As detailed above, the computing devices and systems described and/or illustrated herein broadly represent any type or form of computing device or system capable of executing computer-readable instructions, such as those contained within the modules described herein. In their most basic configuration, these computing device(s) may each include at least one memory device and at least one physical processor.
In some examples, the term “memory device” generally refers to any type or form of volatile or non-volatile storage device or medium capable of storing data and/or computer-readable instructions. In one example, a memory device may store, load, and/or maintain one or more of the modules described herein. Examples of memory devices include, without limitation, Random Access Memory (RAM), Read Only Memory (ROM), flash memory, Hard Disk Drives (HDDs), Solid-State Drives (SSDs), optical disk drives, caches, variations or combinations of one or more of the same, or any other suitable storage memory.
In some examples, the term “physical processor” generally refers to any type or form of hardware-implemented processing unit capable of interpreting and/or executing computer-readable instructions. In one example, a physical processor may access and/or modify one or more modules stored in the above-described memory device. Examples of physical processors include, without limitation, microprocessors, microcontrollers, Central Processing Units (CPUs), Field-Programmable Gate Arrays (FPGAs) that implement softcore processors, Application-Specific Integrated Circuits (ASICs), portions of one or more of the same, variations or combinations of one or more of the same, or any other suitable physical processor.
Although illustrated as separate elements, the modules described and/or illustrated herein may represent portions of a single module or application. In addition, in certain embodiments one or more of these modules may represent one or more software applications or programs that, when executed by a computing device, may cause the computing device to perform one or more tasks. For example, one or more of the modules described and/or illustrated herein may represent modules stored and configured to run on one or more of the computing devices or systems described and/or illustrated herein. One or more of these modules may also represent all or portions of one or more special-purpose computers configured to perform one or more tasks.
In addition, one or more of the modules described herein may transform data, physical devices, and/or representations of physical devices from one form to another.
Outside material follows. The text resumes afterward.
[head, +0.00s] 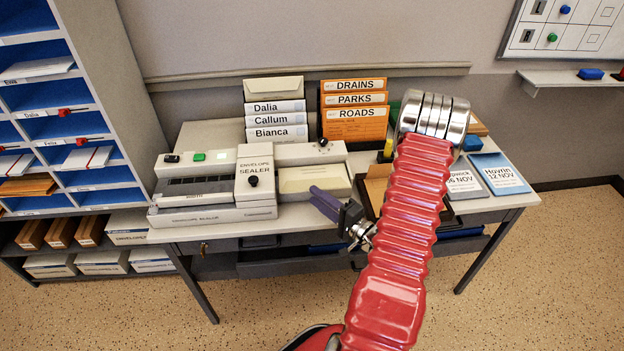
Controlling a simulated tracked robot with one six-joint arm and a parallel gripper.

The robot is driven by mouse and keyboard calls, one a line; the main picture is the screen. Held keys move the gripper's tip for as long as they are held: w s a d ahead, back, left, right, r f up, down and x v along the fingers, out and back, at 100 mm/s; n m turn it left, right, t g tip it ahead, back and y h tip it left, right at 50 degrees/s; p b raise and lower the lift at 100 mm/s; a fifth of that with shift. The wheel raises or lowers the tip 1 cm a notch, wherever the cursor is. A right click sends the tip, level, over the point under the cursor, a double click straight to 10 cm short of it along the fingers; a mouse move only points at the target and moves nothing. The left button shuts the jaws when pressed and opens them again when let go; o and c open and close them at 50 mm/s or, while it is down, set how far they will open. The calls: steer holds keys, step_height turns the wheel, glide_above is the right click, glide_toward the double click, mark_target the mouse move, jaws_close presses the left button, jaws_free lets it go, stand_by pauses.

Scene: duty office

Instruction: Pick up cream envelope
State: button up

Additionally or alternatively, one or more of the modules recited herein may transform a processor, volatile memory, non-volatile memory, and/or any other portion of a physical computing device from one form to another by executing on the computing device, storing data on the computing device, and/or otherwise interacting with the computing device.
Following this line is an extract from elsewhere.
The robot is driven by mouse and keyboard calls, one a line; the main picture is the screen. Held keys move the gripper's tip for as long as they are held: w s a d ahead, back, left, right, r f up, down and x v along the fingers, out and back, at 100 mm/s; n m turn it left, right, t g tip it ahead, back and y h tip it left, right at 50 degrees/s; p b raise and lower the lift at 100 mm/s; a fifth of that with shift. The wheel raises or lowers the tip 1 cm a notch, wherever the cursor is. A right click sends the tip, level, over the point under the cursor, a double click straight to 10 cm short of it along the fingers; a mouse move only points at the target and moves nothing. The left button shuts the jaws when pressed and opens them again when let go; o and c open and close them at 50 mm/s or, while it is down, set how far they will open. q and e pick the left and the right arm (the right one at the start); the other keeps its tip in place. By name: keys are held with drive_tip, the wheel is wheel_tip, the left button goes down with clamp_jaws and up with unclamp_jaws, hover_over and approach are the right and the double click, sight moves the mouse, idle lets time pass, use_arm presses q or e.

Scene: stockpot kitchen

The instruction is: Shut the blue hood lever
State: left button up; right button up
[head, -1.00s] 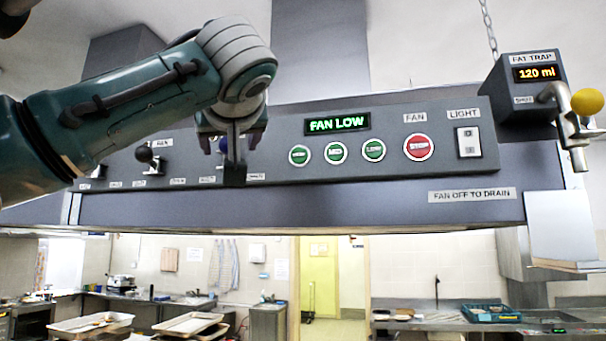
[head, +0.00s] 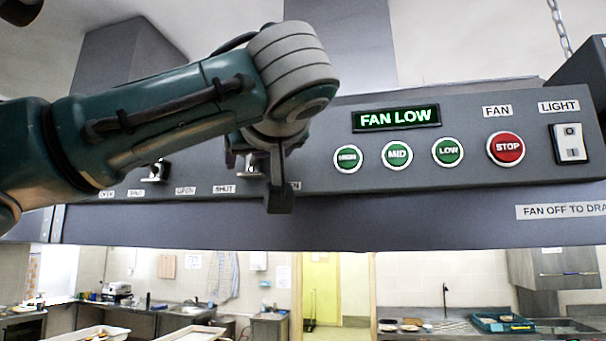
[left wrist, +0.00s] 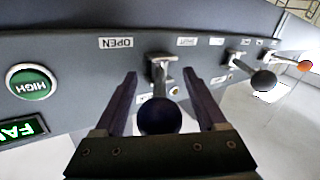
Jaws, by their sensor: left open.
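The blue lever has a dark blue ball knob (left wrist: 160,116) on a metal bracket (left wrist: 159,68) in the left wrist view, which shows the panel upside down. The bracket sits between an OPEN label (left wrist: 115,43) and a SHUT label (left wrist: 187,41). I cannot tell which way the lever leans. My left gripper (left wrist: 157,92) is open, with one finger on each side of the knob and visible gaps between. In the head view my left gripper (head: 279,192) is in front of the hood panel and hides the blue knob. My right gripper is not in view.
A black-knobbed lever (left wrist: 262,80) and an orange-knobbed lever (left wrist: 305,65) stand beside the blue one. The hood panel (head: 330,190) carries green fan buttons (head: 397,155), a red STOP button (head: 506,148) and a light switch (head: 571,143). The display (head: 397,118) reads FAN LOW.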

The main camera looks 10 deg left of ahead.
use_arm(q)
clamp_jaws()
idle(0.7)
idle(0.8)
In some embodiments, the term “computer-readable medium” generally refers to any form of device, carrier, or medium capable of storing or carrying computer-readable instructions. Examples of computer-readable media include, without limitation, transmission-type media, such as carrier waves, and non-transitory-type media, such as magnetic-storage media (e.g., hard disk drives, tape drives, and floppy disks), optical-storage media (e.g., Compact Disks (CDs), Digital Video Disks (DVDs), and BLU-RAY disks), electronic-storage media (e.g., solid-state drives and flash media), and other distribution systems.
The process parameters and sequence of the steps described and/or illustrated herein are given by way of example only and can be varied as desired. For example, while the steps illustrated and/or described herein may be shown or discussed in a particular order, these steps do not necessarily need to be performed in the order illustrated or discussed. The various exemplary methods described and/or illustrated herein may also omit one or more of the steps described or illustrated herein or include additional steps in addition to those disclosed.
The preceding description has been provided to enable others skilled in the art to best utilize various aspects of the exemplary embodiments disclosed herein. This exemplary description is not intended to be exhaustive or to be limited to any precise form disclosed. Many modifications and variations are possible without departing from the spirit and scope of the instant disclosure. The embodiments disclosed herein should be considered in all respects illustrative and not restrictive. Reference should be made to the appended claims and their equivalents in determining the scope of the instant disclosure.
Unless otherwise noted, the terms “connected to” and “coupled to” (and their derivatives), as used in the specification and claims, are to be construed as permitting both direct and indirect (i.e., via other elements or components) connection. In addition, the terms “a” or “an,” as used in the specification and claims, are to be construed as meaning “at least one of.” Finally, for ease of use, the terms “including” and “having” (and their derivatives), as used in the specification and claims, are interchangeable with and have the same meaning as the word “comprising.”
Claims
1. A system comprising:
- a non-transitory memory; and
- one or more hardware processors configured to execute instructions from the non-transitory memory to perform operations comprising: receiving a transportation request from a requestor device; identifying a set of transportation provider devices; determining an acceptance probability, for the transportation request, for each provider device in the identified set of transportation provider devices; matching a provider device from the set of transportation provider devices to the transportation request based on the acceptance probability of the provider device; and sending the transportation request to the provider device.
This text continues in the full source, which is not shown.